## Written task
Would you quote the material below in full and unchanged?
· · · · · · ·
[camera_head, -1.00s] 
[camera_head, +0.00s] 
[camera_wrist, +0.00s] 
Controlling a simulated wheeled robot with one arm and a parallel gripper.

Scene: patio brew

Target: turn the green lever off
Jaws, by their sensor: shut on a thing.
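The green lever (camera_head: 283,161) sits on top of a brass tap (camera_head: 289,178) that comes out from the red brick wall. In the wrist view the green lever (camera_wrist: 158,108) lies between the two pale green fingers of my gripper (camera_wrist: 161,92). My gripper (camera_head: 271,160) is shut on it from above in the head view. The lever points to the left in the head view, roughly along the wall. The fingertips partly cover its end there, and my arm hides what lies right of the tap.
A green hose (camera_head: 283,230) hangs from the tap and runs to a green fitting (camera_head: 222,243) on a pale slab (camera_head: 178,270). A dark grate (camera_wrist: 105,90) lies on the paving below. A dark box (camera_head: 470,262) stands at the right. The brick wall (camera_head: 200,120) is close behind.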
· · · · · · ·
## Answer to this task
[camera_head, -1.00s] 
[camera_head, +0.00s] 
[camera_wrist, +0.00s] 
Controlling a simulated wheeled robot with one arm and a parallel gripper.

Scene: patio brew

Target: turn the green lever off
Jaws, by their sensor: shut on a thing.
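The green lever (camera_head: 283,161) sits on top of a brass tap (camera_head: 289,178) that comes out from the red brick wall. In the wrist view the green lever (camera_wrist: 158,108) lies between the two pale green fingers of my gripper (camera_wrist: 161,92). My gripper (camera_head: 271,160) is shut on it from above in the head view. The lever points to the left in the head view, roughly along the wall. The fingertips partly cover its end there, and my arm hides what lies right of the tap.
A green hose (camera_head: 283,230) hangs from the tap and runs to a green fitting (camera_head: 222,243) on a pale slab (camera_head: 178,270). A dark grate (camera_wrist: 105,90) lies on the paving below. A dark box (camera_head: 470,262) stands at the right. The brick wall (camera_head: 200,120) is close behind.

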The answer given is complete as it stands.